__GIVEN PROBLEM__.
Wherever a line holds the string "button", copy that line.

>>>>>

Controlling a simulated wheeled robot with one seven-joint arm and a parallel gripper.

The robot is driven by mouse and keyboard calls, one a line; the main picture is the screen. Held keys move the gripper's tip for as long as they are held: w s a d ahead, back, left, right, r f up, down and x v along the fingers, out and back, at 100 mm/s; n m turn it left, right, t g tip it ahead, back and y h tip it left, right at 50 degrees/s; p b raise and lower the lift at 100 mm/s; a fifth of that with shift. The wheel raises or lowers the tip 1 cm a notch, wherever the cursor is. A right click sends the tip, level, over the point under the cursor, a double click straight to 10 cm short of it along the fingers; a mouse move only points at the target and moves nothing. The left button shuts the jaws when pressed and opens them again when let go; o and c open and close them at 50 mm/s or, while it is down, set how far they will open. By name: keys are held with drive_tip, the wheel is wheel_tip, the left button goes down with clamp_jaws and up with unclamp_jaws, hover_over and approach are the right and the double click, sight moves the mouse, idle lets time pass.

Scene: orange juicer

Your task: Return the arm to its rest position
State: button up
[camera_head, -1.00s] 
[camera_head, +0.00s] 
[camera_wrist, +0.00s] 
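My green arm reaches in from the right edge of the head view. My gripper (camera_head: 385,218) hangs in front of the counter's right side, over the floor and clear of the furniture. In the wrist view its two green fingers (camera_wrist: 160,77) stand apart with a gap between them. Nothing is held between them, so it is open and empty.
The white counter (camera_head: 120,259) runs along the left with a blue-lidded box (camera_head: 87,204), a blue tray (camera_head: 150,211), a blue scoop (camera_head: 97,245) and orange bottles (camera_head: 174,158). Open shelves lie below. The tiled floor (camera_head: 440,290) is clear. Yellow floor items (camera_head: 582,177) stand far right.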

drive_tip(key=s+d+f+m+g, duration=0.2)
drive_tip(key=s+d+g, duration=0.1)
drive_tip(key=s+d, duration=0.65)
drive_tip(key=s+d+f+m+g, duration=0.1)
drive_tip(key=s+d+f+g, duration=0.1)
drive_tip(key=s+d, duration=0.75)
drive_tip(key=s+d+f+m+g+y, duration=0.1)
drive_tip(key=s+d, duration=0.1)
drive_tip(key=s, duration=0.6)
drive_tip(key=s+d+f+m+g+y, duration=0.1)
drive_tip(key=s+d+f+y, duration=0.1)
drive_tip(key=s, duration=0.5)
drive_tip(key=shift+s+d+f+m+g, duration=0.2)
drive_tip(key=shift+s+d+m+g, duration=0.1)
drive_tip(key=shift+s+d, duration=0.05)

<<<<<

__WRITTEN ANSWER__.
The robot is driven by mouse and keyboard calls, one a line; the main picture is the screen. Held keys move the gripper's tip for as long as they are held: w s a d ahead, back, left, right, r f up, down and x v along the fingers, out and back, at 100 mm/s; n m turn it left, right, t g tip it ahead, back and y h tip it left, right at 50 degrees/s; p b raise and lower the lift at 100 mm/s; a fifth of that with shift. The wheel raises or lowers the tip 1 cm a notch, wherever the cursor is. A right click sends the tip, level, over the point under the cursor, a double click straight to 10 cm short of it along the fingers; a mouse move only points at the target and moves nothing. The left button shuts the jaws when pressed and opens them again when let go; o and c open and close them at 50 mm/s or, while it is down, set how far they will open. By name: keys are held with drive_tip, the wheel is wheel_tip, the left button goes down with clamp_jaws and up with unclamp_jaws, hover_over and approach are the right and the double click, sight moves the mouse, idle lets time pass.
State: button up

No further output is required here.